■ INPUT FOR THIS TASK:
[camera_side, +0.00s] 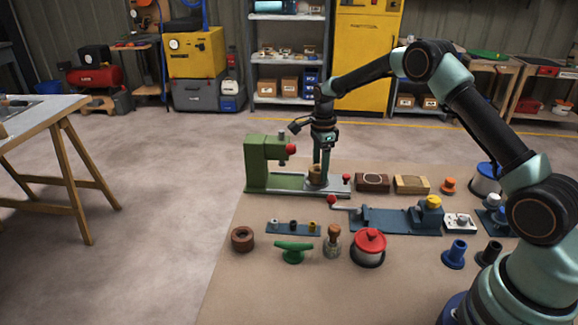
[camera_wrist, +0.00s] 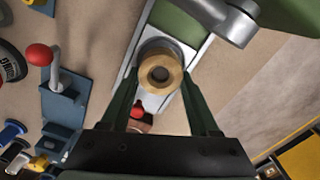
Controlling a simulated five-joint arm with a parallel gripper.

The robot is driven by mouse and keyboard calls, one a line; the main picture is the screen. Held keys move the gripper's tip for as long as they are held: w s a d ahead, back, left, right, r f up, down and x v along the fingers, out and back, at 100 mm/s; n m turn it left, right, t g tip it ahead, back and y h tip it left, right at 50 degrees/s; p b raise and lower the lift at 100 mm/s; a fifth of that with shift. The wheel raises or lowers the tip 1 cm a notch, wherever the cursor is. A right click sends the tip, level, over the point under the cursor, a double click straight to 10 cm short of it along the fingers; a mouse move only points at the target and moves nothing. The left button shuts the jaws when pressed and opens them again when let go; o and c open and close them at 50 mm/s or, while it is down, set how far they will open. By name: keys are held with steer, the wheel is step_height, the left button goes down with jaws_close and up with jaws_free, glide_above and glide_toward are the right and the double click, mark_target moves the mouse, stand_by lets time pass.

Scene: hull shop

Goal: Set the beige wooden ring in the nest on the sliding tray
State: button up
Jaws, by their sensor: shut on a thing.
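The beige wooden ring (camera_wrist: 161,62) is between the fingertips of my gripper (camera_wrist: 162,82), which is shut on it. In the side view the ring (camera_side: 314,173) is low over the sliding tray (camera_side: 334,188), under my downward-pointing gripper (camera_side: 317,166). In the wrist view a grey round rim, which looks like the nest (camera_wrist: 148,44), shows just past the ring on the pale tray (camera_wrist: 133,70). The ring covers most of it. I cannot tell whether the ring touches the nest or is a little above it.
The green press (camera_side: 256,163) stands just left of my gripper, its head and red knob (camera_side: 291,148) close by. A blue fixture (camera_side: 390,219) is in front.

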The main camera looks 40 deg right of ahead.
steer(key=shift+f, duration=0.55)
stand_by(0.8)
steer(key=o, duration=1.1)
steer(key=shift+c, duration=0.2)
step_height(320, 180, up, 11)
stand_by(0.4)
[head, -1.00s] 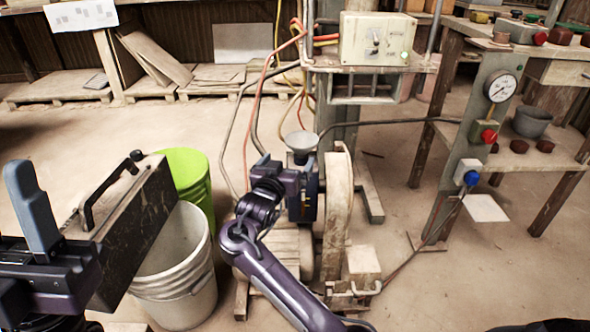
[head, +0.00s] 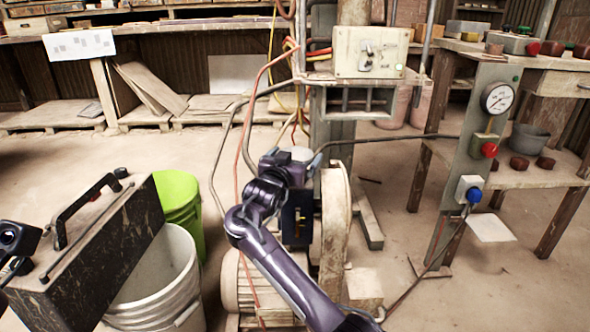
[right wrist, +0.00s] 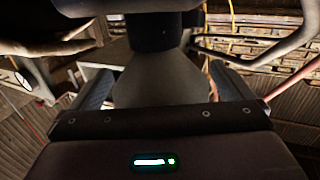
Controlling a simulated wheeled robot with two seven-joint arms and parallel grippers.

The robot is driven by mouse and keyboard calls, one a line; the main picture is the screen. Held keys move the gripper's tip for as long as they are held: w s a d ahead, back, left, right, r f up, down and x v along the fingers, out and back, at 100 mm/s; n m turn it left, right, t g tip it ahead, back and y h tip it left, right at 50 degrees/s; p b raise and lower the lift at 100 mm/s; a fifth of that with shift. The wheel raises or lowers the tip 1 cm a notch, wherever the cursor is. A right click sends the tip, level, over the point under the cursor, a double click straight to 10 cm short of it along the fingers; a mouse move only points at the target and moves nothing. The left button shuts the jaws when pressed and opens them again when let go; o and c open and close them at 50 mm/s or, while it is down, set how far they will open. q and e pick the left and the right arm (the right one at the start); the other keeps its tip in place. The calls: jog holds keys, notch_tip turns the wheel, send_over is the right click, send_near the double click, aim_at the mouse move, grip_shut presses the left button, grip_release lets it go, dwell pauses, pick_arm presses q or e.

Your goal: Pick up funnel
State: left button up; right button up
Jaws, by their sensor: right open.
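The funnel (head: 301,153) is pale grey and shows only in part in the head view, just past my right gripper (head: 297,168), which hides most of it. In the right wrist view a grey cone, the funnel (right wrist: 160,82), lies between the two fingers of my right gripper (right wrist: 162,92), with a dark cylindrical part above it in the picture. My right gripper is open, one finger on each side of the cone. I cannot tell whether the fingers touch it. A small dark part of my left arm shows at the left edge; its fingers are not clear.
A black case with a handle (head: 92,255) stands at left, beside a white bucket (head: 160,285) and a green bucket (head: 180,195). The press with its wheel (head: 335,225) and control box (head: 370,52) is close to my right arm. A gauge post (head: 470,150) stands at right. Hoses hang nearby.

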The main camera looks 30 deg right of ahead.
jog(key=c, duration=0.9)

■ TO DO: Check each line of the records above for the string "Controlling", and report every line that has it.

■ THE RESPONSE:
Controlling a simulated five-joint arm with a parallel gripper.
Controlling a simulated wheeled robot with two seven-joint arms and parallel grippers.

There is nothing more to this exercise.